For shofar blowers like Smith and Kaplan, the challenge of Rosh Hashanah is making sure preserving enough lungpower and strengthening their lip muscles to make it through the hundred obligatory blasts of the shofar during the Musaf service.

"The shofar blower is not supposed to talk from the time he makes the first blessing to the end of the last blast, and I do that," Smith said. "I really try to shut everyone out and just concentrate on the shofar blowing. It makes it an intense experience. But I am exhausted after I finish.
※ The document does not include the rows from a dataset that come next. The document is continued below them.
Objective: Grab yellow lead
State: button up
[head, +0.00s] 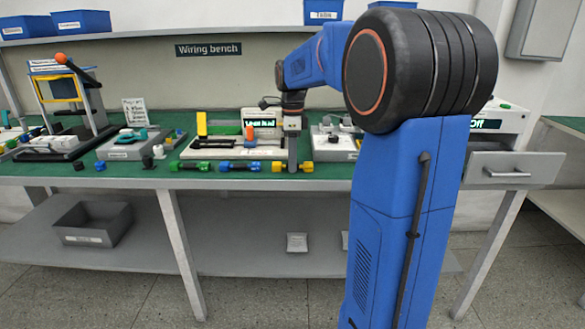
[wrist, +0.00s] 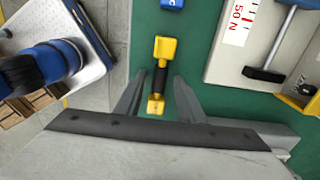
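The yellow lead (wrist: 164,48) has two yellow ends and a black middle. It lies near the front edge of the green bench, and it also shows in the head view (head: 305,167), its middle hidden by my gripper. My gripper (wrist: 159,80) is open and points down over the lead. In the wrist view its two fingers stand either side of the black middle, with a gap on both sides. In the head view my gripper (head: 292,163) appears low, at the lead. I cannot tell how far the fingertips are above the bench.
A blue lead (head: 240,166) and a green lead (head: 190,166) lie in a row to the left. Behind them is a pale tray (wrist: 220,68) holding a hammer-like tool (wrist: 265,73). A grey device (head: 335,147) stands to the right. The bench's front edge is close.

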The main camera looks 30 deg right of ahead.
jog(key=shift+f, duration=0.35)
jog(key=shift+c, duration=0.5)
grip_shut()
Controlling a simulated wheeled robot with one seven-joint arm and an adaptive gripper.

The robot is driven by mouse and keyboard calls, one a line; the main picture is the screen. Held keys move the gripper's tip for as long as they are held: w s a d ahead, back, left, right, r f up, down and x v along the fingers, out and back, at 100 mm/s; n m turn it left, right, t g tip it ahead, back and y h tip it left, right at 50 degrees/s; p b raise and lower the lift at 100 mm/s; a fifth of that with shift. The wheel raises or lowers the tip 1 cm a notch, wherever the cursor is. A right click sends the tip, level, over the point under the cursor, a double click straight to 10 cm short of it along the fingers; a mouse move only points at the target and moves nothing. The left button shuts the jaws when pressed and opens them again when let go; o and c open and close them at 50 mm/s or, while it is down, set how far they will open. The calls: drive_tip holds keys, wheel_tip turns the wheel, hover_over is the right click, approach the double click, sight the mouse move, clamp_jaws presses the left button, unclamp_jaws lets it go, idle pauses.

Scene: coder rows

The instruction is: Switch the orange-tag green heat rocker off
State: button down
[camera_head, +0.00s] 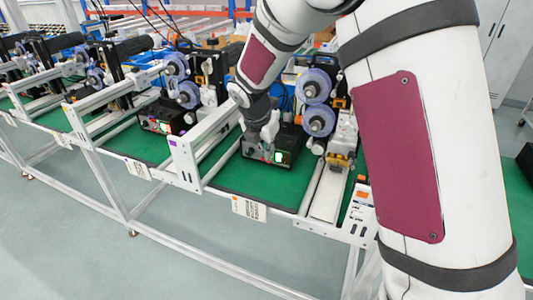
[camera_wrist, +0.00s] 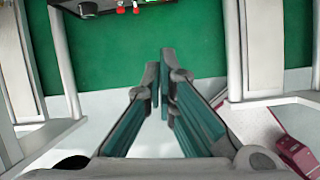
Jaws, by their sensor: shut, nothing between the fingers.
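A black control box (camera_head: 284,145) sits on the green mat, with a lit green rocker (camera_head: 279,156) on its front face. An orange tag (camera_head: 362,195) is on the white end plate to the right of that box. My gripper (camera_head: 267,156) is in front of the box's left part, left of the lit rocker. In the wrist view my gripper (camera_wrist: 159,62) is shut and empty, its fingertips over the green mat. The rocker's tilt is too small to tell.
A purple tag (camera_head: 172,143) is on the end plate to the left. Another black box (camera_head: 160,118) with a lit switch stands further left. White rails flank the green mat (camera_head: 237,180). Blue spools (camera_head: 316,103) stand right of my gripper.

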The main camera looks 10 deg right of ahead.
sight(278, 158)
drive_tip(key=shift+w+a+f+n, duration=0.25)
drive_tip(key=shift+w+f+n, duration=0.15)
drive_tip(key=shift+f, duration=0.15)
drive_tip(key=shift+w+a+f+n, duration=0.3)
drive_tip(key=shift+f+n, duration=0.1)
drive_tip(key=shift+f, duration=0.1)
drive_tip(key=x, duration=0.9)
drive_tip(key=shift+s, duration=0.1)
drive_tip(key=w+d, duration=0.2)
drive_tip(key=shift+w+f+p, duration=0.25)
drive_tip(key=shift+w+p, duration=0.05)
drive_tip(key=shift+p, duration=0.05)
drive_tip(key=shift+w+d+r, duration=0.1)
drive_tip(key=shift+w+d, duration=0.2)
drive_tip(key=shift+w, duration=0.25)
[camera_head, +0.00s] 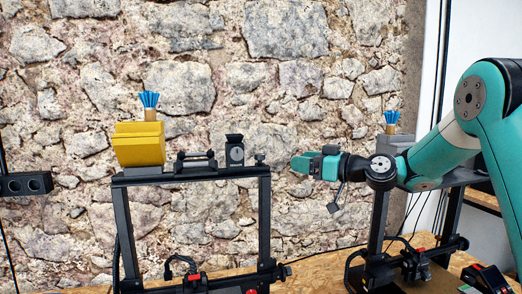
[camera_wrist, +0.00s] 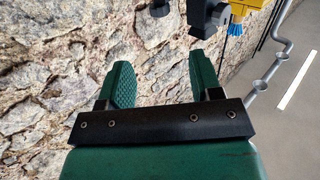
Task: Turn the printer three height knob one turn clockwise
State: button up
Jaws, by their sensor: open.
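A printer with a black upright frame (camera_head: 264,215) stands left of my arm in the head view. A small dark knob (camera_head: 259,159) sits on the right end of its top bar. A dark round part at the top edge of the wrist view (camera_wrist: 158,8) looks like this knob, ahead of the gap between my fingers. I see no number marking this as printer three. My gripper (camera_head: 298,164) is open and empty, level with the knob and to its right, apart from it. Its two green fingers (camera_wrist: 162,78) show in the wrist view.
A yellow box (camera_head: 139,144) and a black block with a round dial (camera_head: 235,152) sit on the top bar. Another printer (camera_head: 378,225) stands behind my arm at right. A wooden bench (camera_head: 325,267) runs below; a rough stone wall (camera_head: 290,100) is behind.

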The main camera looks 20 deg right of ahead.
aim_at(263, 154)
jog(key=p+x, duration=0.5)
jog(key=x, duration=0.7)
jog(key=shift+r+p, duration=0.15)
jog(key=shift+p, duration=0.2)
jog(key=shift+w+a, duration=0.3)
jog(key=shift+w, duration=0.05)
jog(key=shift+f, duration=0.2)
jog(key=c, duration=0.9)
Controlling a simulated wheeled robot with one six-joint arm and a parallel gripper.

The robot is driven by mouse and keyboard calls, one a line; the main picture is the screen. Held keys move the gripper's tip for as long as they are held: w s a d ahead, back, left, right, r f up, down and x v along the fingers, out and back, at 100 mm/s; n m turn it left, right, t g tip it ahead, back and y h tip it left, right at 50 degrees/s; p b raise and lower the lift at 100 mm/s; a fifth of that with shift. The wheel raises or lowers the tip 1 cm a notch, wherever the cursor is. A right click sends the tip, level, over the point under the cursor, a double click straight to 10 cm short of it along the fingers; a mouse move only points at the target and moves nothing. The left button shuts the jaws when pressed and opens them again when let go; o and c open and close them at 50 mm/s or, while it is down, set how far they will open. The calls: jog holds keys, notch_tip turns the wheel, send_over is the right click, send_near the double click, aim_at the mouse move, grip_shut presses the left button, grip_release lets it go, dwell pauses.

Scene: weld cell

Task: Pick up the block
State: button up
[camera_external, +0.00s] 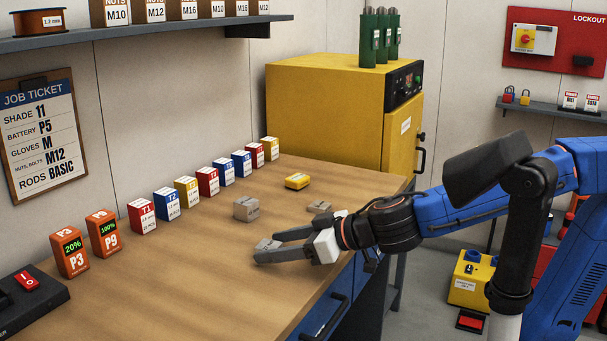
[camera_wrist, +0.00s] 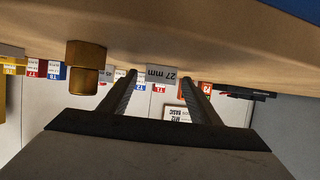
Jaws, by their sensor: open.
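Small grey blocks are on the wooden bench (camera_external: 190,285). A grey block marked 27 mm (camera_wrist: 162,75) shows between my fingertips in the wrist view. In the external view a low grey block (camera_external: 267,245) is at the fingertips. My gripper (camera_external: 272,248) is open and low over the bench, its fingers pointing left; in the wrist view the fingers (camera_wrist: 162,82) stand apart. I cannot tell whether either finger touches the block. Another grey block (camera_external: 246,208) stands behind the gripper; one marked 45 (camera_wrist: 107,75) shows left of the fingers.
A small greyish piece (camera_external: 319,207) lies close behind my gripper. A brass stepped piece (camera_wrist: 86,67) is near the left finger in the wrist view. Coloured boxes (camera_external: 187,192) and orange batteries (camera_external: 72,252) line the wall side. A yellow item (camera_external: 297,181) lies farther back.

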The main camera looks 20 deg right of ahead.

I feel completely spent."

For other shofar blowers, the experience is not so much about getting the sounds out, but about remembering the reasons for the sounds.

"The first time I blow it I am thinking "let’s do it right," and I am paying attention to the task, but then when things are going smoothly I am thinking about how I want to reconnect my soul to God," said Dr. Simcha Goldman, a psychologist who blows the shofar at The Jewish Learning Exchange. "In the Orthodox version of repentance, you don’t confess to specific sins — it’s more about the need to enhance and repair one’s relationship with God. On Rosh Hashanah you have know who you are dealing with."

Goldman says it is up to the listener to extract the deeper meaning in the blasts.

"The listener should listen with appropriate concentration," he said. "It’s intended to elicit a thinking response from the person blowing it and the person listening to it."

But all agree that the shofar’s plaintive wail distinguishes it from all other instruments.

"When someone hears a French horn, they may not think about much," said Rabbi Jonathan Aaron, associate rabbi at Temple Emmanuel who plays the French horn in addition to being the temple’s shofar blower. "But when you hear the shofar it is dripping with the tradition of Judaism. There is something about a shofar that completely penetrates."